EXERCISE PROMPT →
Return the line containing "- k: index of", the line containing "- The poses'", and every line between them, exactly as they stand. Output nothing else.
:::::
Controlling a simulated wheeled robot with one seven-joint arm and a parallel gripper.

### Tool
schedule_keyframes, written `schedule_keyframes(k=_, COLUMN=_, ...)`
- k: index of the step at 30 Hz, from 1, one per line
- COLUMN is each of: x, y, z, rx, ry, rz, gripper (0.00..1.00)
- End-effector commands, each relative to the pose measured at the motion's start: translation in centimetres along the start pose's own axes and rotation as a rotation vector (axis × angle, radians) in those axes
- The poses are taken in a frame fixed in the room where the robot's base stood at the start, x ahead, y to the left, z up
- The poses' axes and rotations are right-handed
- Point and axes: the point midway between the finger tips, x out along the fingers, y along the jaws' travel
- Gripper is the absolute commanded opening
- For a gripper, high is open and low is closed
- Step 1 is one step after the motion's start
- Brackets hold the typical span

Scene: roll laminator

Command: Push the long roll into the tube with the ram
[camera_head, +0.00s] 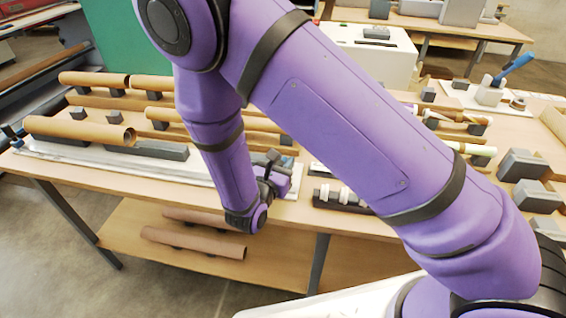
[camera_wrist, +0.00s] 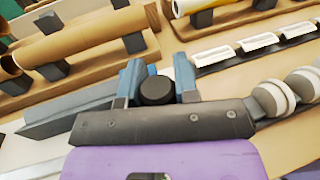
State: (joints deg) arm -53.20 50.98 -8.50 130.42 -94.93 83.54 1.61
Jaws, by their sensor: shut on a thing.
:::::
EXPECTED OUTPUT →
- k: index of the step at 30 Hz, from 1, one per line
- COLUMN is each of: x, y, z, rx, ry, rz, gripper (0.00..1.00)
- End-effector commands, each relative to the pose measured at the motion's start: translation in centimetres along the start pose's own axes and rotation as a rotation vector (axis × angle, radians) in those axes
- The poses are taken in a frame fixed in the room where the robot's base stood at the start, x ahead, y to the left, z up
- The poses' axes and rotations are right-handed

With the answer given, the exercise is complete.